*What you have to do*
In the listing below, find every line with the string "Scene" and pull it out.

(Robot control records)
::::::::
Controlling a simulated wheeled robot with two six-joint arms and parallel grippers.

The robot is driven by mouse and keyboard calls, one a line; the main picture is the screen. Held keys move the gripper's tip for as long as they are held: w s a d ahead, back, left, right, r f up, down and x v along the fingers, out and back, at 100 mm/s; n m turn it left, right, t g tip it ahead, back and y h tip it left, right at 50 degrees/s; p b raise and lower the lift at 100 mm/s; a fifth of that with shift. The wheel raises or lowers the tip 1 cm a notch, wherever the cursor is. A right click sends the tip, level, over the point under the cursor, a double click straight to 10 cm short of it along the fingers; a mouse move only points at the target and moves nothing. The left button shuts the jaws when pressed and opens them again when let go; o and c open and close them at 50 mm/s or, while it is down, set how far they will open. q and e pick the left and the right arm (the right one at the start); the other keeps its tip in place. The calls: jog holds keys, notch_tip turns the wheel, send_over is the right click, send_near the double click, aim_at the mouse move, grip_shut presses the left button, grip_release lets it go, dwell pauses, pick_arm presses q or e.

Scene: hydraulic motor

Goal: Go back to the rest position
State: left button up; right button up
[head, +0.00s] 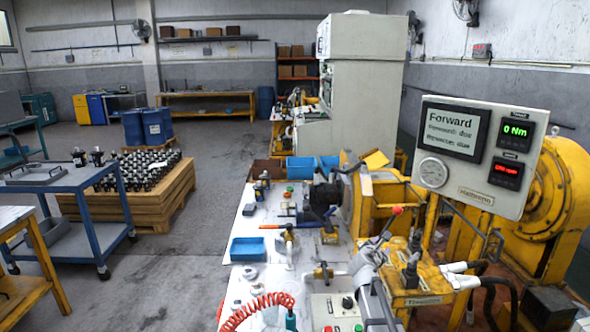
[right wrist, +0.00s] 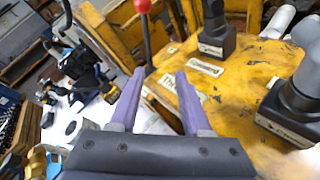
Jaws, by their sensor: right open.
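My right gripper (right wrist: 160,73) shows in the right wrist view with two purple fingers apart and nothing between them. It is above the yellow control stand, close to a lever with a red knob (right wrist: 143,5); I cannot tell whether it touches anything. Black levers (right wrist: 215,40) stand on the yellow surface beyond and to the right of the fingers. In the head view the red-knobbed lever (head: 397,210) and the yellow stand (head: 425,299) are right of the bench. My left gripper is not in view.
A monitor panel (head: 470,157) reading "Forward" and "0 Nm" stands above the levers. The white bench (head: 262,273) holds a blue tray (head: 248,249), tools and a red coiled hose (head: 262,304). A blue cart (head: 80,205) and a pallet of parts are left. The floor between is clear.

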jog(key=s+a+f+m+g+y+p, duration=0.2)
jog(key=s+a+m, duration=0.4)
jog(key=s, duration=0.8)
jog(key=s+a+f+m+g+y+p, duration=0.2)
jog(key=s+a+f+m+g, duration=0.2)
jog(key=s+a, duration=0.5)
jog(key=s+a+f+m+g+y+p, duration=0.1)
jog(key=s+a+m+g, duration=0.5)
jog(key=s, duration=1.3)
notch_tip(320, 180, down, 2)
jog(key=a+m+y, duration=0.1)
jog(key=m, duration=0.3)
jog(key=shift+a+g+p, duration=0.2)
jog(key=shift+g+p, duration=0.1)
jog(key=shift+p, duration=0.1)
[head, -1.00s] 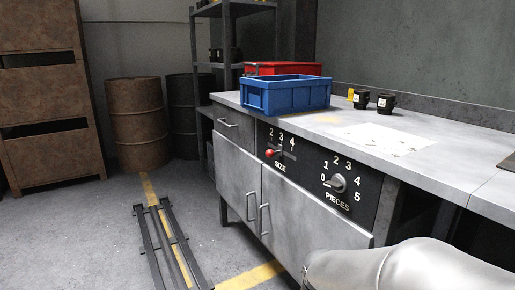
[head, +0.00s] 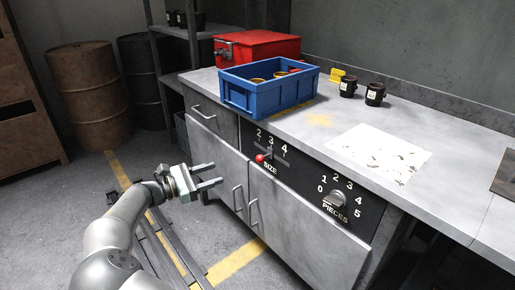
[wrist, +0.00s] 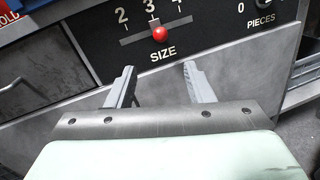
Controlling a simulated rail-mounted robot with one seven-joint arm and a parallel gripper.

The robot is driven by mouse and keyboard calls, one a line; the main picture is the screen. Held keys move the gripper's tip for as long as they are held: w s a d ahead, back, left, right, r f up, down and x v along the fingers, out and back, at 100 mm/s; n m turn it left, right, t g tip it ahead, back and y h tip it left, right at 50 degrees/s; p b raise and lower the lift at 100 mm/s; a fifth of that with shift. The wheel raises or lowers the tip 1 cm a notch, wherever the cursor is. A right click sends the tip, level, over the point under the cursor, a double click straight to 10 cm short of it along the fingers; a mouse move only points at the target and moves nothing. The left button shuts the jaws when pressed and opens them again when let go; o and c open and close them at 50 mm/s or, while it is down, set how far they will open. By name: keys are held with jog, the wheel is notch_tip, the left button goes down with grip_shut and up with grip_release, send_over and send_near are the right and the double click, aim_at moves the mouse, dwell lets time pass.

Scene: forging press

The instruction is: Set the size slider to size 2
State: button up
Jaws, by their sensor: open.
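The size slider (head: 260,158) has a red knob on a short lever, on a black panel at the front of the bench. Its lever stands under the 3 of the 2-3-4 scale. In the wrist view, the red knob (wrist: 159,34) shows beneath the 3, near the middle of its slot. My gripper (head: 219,174) is open and empty, in front of the cabinet and left of the knob in the head view. In the wrist view, my open fingers (wrist: 159,66) point toward the panel, with the knob ahead between their lines, not touched.
The PIECES dial (head: 335,198) sits right of the slider on the same panel. Cabinet door handles (head: 245,208) stick out below. A blue crate (head: 268,97), a red box (head: 262,47) and two black cups (head: 348,88) stand on the bench.

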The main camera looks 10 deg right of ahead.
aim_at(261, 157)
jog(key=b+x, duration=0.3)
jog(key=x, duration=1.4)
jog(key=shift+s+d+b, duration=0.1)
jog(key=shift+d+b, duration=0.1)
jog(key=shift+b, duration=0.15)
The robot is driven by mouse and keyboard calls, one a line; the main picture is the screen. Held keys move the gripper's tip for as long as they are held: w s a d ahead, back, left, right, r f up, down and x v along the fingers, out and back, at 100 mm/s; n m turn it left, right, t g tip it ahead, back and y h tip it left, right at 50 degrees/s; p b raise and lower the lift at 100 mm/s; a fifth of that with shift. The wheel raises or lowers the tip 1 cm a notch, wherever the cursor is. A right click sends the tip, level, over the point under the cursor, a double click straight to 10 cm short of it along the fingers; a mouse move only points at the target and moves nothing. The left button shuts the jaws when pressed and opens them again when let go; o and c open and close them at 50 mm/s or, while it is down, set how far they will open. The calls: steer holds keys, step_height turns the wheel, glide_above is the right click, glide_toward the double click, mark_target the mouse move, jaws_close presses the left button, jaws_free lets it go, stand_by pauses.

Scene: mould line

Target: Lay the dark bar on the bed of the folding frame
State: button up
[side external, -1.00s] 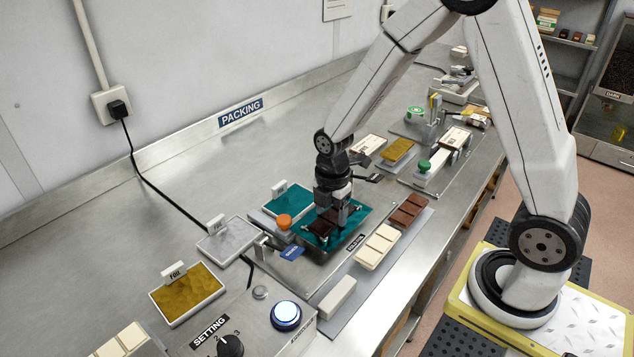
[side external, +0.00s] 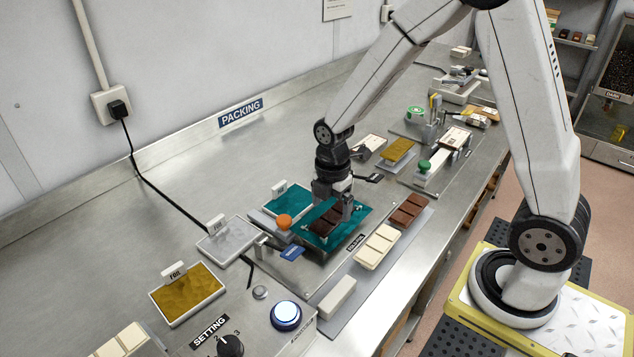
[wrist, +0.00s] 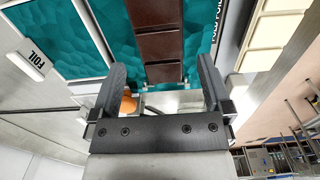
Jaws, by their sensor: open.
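The dark bar (side external: 325,220) lies on the teal foil sheet (side external: 352,232) on the bed of the folding frame (side external: 305,262). In the wrist view the dark brown segmented bar (wrist: 157,45) lies flat on the teal foil, ahead of the fingertips. My gripper (side external: 336,208) is just above the bar. In the wrist view my gripper (wrist: 160,75) is open, its two fingers apart with the bar's near end between and beyond them. Nothing is held. Part of the bar is hidden behind the fingers in the side view.
A cream bar (side external: 378,246), a milk-brown bar (side external: 410,210) and a pale block (side external: 337,297) lie on the strip at the right. An orange knob (side external: 284,222) stands at the frame's left. Foil trays, gold (side external: 187,293) and silver (side external: 228,240), sit further left.

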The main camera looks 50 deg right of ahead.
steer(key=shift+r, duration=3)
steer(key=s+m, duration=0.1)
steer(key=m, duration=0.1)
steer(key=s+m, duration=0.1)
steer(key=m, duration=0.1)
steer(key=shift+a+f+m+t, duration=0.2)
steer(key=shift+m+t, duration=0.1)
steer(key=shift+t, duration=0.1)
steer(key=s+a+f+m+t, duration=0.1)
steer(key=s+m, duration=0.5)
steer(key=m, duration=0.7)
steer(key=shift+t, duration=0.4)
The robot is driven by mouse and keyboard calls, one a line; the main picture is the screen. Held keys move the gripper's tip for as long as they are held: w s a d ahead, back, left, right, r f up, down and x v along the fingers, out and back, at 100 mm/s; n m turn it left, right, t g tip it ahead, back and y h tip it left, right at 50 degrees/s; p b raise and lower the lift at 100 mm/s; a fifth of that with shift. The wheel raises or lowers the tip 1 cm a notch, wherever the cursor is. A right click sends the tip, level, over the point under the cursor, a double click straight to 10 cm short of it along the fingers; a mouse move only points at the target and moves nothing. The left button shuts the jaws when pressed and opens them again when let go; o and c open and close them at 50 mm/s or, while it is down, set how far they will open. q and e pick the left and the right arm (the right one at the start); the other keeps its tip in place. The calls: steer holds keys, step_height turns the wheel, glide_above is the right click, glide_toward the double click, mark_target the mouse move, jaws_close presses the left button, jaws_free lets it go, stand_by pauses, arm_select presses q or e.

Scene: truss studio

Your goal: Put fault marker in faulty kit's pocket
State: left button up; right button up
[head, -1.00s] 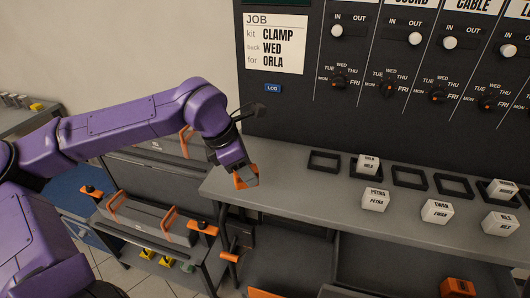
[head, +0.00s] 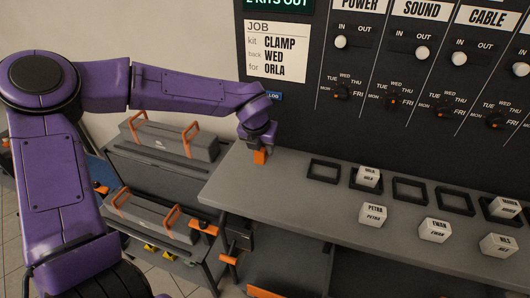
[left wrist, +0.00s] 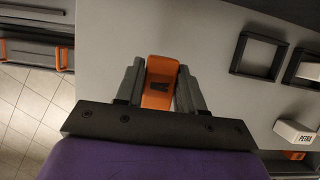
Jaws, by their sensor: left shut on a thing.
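My left gripper (head: 260,150) is shut on an orange block with a dark mark on its face, likely the fault marker (head: 260,157). In the left wrist view the marker (left wrist: 161,82) sits between the two grey fingers (left wrist: 160,88). The gripper is over the left end of the grey bench, near the back panel; I cannot tell if the marker touches the bench. Grey cases with orange handles stand at the left, an upper one (head: 165,138) and a lower one (head: 150,214). Which is faulty, and its pocket, I cannot tell. My right gripper is not in view.
The bench (head: 290,220) carries a row of black square frames, the nearest empty one (head: 323,170). White name blocks include ORLA (head: 368,177) in a frame and PETRA (head: 373,214) in front. The black panel (head: 300,115) with knobs and a JOB card (head: 277,52) rises behind.

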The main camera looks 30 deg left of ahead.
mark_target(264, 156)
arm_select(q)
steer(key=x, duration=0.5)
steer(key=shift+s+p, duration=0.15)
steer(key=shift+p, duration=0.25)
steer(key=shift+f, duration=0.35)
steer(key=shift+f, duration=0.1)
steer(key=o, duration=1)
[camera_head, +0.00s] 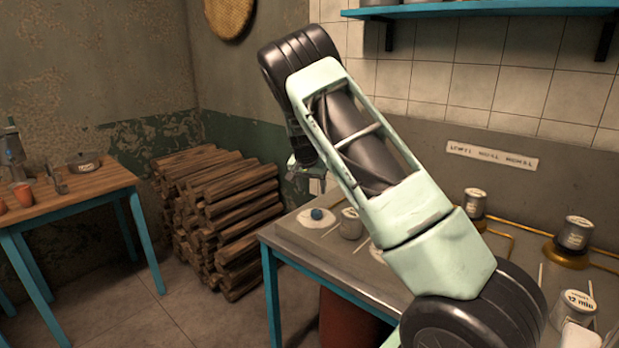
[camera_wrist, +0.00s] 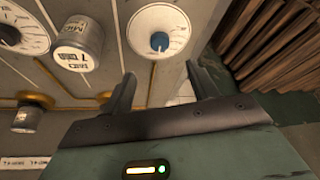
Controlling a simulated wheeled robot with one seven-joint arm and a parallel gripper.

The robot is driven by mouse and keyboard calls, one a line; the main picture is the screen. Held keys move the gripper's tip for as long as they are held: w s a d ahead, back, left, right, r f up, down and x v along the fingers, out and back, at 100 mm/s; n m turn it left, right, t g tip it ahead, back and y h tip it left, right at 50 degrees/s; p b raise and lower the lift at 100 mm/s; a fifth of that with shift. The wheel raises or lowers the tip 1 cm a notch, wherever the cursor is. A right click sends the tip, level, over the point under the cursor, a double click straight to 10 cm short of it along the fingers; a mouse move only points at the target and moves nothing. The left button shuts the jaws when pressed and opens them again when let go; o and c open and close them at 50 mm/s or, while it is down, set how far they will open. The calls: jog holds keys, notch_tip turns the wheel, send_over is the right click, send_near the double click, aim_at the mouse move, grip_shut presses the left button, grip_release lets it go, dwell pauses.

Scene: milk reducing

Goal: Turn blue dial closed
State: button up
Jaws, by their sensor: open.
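The blue dial (camera_head: 316,214) is a small round knob on a white marked disc at the left end of the metal counter. It also shows in the wrist view (camera_wrist: 160,41), at the top centre, just beyond my fingertips. My gripper (camera_wrist: 160,85) is open and empty, with its two dark fingers apart and the dial between their lines of reach but not touched. In the head view my gripper (camera_head: 304,172) hangs above and slightly left of the dial, partly hidden behind my arm.
A labelled metal can (camera_head: 351,223) stands right beside the dial. Other cans (camera_head: 575,233) and brass pipes lie along the counter (camera_head: 340,268). Stacked firewood (camera_head: 220,215) is on the floor left of the counter. A wooden table (camera_head: 75,195) stands far left.

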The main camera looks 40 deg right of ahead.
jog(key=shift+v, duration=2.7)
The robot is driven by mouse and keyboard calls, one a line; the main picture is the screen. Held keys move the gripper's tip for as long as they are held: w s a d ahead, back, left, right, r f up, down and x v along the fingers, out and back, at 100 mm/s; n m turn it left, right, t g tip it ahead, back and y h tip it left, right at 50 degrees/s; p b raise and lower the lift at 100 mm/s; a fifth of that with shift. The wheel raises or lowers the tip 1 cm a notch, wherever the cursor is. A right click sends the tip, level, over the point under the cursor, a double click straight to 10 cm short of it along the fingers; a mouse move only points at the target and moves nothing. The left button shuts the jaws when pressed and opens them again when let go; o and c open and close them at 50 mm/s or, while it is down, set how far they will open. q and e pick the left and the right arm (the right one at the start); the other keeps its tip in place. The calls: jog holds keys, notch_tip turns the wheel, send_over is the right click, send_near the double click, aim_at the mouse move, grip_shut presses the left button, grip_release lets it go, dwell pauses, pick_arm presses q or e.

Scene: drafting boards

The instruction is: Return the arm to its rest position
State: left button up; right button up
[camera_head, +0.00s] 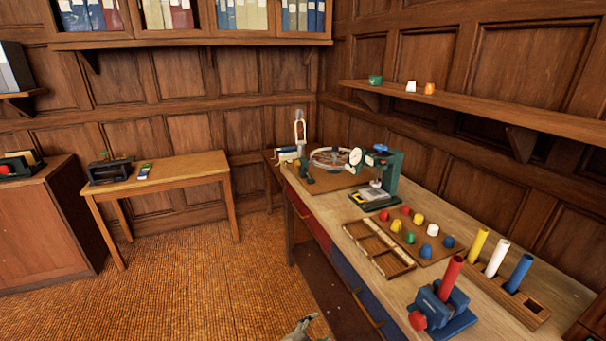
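A small grey part of one of my grippers (304,331) shows at the bottom edge, left of the workbench front and over the orange-brown floor. It appears to come in from the lower left, so I take it as my left gripper. Most of it is cut off by the frame, and I cannot tell if it is open or shut. Nothing is visibly held in the part that shows. My right gripper is not in view.
The workbench (446,201) bears a blue vise (450,314) with a red cylinder (450,278), a divided wooden tray (378,250), coloured pegs and a green machine (392,172). A side table (190,167) stands back left. The floor (200,285) between is clear.

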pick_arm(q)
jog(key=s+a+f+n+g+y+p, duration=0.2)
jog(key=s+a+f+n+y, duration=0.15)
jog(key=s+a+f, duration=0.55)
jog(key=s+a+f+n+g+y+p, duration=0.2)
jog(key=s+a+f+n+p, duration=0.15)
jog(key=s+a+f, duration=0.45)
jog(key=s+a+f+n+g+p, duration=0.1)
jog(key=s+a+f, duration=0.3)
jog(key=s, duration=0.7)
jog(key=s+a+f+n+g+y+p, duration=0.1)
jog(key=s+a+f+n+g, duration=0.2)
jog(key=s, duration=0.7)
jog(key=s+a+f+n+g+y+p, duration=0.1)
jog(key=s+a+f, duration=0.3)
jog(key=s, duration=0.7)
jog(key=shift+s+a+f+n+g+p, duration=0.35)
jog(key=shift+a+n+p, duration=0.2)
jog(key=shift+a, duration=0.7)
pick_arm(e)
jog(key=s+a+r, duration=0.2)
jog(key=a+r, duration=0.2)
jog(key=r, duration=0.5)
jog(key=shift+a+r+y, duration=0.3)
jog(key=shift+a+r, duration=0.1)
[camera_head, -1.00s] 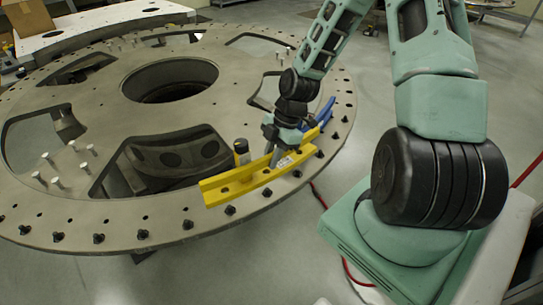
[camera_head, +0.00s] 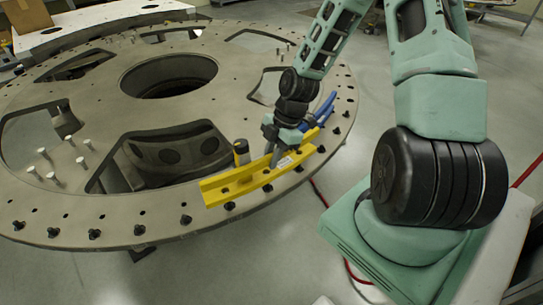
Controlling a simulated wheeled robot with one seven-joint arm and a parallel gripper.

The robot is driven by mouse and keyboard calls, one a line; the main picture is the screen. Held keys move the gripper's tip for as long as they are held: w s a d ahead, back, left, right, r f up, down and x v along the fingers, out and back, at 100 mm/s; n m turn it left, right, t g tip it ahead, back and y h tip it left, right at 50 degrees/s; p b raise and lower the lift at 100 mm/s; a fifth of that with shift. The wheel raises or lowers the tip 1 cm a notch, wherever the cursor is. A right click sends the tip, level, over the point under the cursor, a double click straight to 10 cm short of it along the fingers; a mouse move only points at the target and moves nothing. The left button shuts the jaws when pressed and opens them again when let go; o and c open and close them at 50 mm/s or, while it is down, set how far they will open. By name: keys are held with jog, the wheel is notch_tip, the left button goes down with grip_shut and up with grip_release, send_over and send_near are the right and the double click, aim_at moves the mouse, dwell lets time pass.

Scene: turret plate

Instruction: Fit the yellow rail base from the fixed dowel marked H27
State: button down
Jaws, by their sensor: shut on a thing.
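The yellow rail base (camera_head: 232,183) lies slantwise over the near right rim of the grey turret plate (camera_head: 110,205). My gripper (camera_head: 277,155) comes down from above and is shut on its middle. A small white label sits by the fingers. I cannot tell whether the rail touches the plate. A dark cylinder with an orange band (camera_head: 241,149) stands at the rail's back edge. No H27 mark is legible, and the dowel holes under the rail are hidden.
A blue curved part (camera_head: 319,114) lies on the rim just beyond the rail's right end. Black studs (camera_head: 139,229) line the rim. Several pale pins (camera_head: 52,177) stand on the left. Large openings cut the plate, one (camera_head: 170,152) behind the rail.

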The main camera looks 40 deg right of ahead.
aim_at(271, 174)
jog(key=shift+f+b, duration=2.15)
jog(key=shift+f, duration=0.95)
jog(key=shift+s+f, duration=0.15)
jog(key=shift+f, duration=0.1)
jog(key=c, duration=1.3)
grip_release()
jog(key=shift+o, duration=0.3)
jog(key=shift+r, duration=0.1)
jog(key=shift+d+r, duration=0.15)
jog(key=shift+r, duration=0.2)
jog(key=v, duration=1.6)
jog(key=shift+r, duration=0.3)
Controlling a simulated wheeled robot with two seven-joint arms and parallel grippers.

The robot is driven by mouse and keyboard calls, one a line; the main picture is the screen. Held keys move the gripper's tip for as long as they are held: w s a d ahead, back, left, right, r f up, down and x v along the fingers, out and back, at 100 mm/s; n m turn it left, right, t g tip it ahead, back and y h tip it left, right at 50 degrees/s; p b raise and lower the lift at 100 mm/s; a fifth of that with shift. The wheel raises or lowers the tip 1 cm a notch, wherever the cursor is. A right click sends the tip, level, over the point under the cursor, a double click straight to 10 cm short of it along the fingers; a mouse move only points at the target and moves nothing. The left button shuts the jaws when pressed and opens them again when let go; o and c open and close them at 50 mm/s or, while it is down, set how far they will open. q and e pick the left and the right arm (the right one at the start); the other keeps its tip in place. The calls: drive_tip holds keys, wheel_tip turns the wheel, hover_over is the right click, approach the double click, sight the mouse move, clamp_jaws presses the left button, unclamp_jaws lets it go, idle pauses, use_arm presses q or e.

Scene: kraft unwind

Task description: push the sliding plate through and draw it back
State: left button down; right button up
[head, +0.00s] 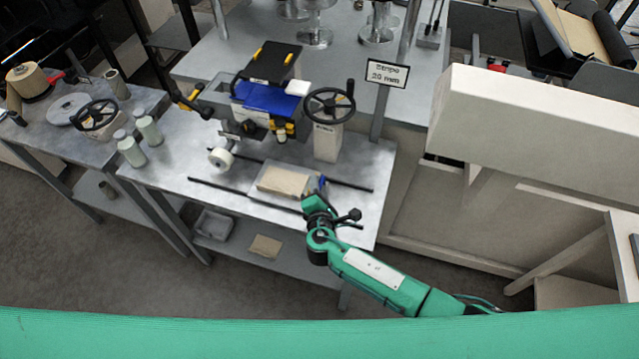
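The sliding plate (311,183) is a light grey plate with a brown kraft piece (284,181) on it. It lies between two dark rails (232,192) on the front part of the metal table, below the press. A small blue part (322,182) shows at the plate's right end. My right gripper (319,196) is at that right end, close to the blue part. Whether it touches the plate, and how its fingers stand, is too small and covered to tell. My left gripper is not in view.
The press (268,97) with a blue top stands behind the plate, with a black handwheel (329,103) on a post. A white roll (221,159) is left of the plate. A sign (387,73) stands behind right. A grey tray (213,224) is on the lower shelf.

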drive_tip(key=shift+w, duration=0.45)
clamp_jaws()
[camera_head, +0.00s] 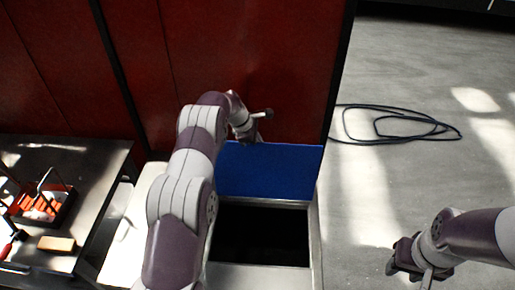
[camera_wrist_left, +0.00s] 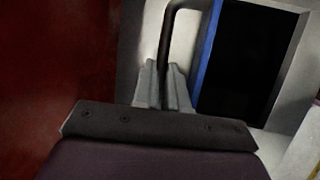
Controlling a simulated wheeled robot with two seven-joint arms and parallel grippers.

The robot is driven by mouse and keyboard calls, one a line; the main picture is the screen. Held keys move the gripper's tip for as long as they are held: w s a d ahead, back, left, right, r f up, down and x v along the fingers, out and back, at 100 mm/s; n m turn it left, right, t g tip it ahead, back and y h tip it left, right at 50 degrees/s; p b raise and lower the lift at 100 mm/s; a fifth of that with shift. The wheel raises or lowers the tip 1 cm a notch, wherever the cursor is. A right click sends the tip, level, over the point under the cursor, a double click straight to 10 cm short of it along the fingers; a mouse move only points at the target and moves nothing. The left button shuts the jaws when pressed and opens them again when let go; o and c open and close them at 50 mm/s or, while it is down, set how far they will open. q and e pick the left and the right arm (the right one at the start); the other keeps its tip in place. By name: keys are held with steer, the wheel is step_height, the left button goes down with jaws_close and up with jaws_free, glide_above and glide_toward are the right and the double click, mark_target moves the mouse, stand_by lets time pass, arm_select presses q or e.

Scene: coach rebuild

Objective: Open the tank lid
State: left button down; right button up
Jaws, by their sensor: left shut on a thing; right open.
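The tank lid (camera_head: 268,171) is a blue panel, tilted up at the back of the tank (camera_head: 314,235) against the red wall. The tank's dark rectangular opening shows in front of it. In the left wrist view, the lid (camera_wrist_left: 207,50) is a thin blue edge beside the dark opening. My left gripper (camera_head: 255,128) is at the lid's top left edge. In its wrist view, the left gripper (camera_wrist_left: 165,85) is shut on a dark bent handle (camera_wrist_left: 167,40). My right gripper (camera_head: 408,272) is open and empty over the floor, right of the tank.
A dark bench (camera_head: 95,165) stands at the left with a tray (camera_head: 68,208) of orange and white items and a tan block (camera_head: 57,244). A red panelled wall (camera_head: 240,60) is behind the tank. A dark hose (camera_head: 400,135) lies coiled on the grey floor at the right, otherwise mostly clear.

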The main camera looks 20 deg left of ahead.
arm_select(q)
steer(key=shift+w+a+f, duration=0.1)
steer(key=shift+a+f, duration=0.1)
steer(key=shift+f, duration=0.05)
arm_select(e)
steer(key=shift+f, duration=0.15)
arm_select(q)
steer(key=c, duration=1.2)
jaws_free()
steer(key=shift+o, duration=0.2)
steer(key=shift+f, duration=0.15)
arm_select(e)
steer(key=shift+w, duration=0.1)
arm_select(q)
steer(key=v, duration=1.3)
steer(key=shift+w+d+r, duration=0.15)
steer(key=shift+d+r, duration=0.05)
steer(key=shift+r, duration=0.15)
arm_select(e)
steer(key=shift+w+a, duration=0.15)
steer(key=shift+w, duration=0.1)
::::::::
*The output*
Scene: hydraulic motor
Scene: forging press
Scene: mould line
Scene: truss studio
Scene: milk reducing
Scene: drafting boards
Scene: turret plate
Scene: kraft unwind
Scene: coach rebuild

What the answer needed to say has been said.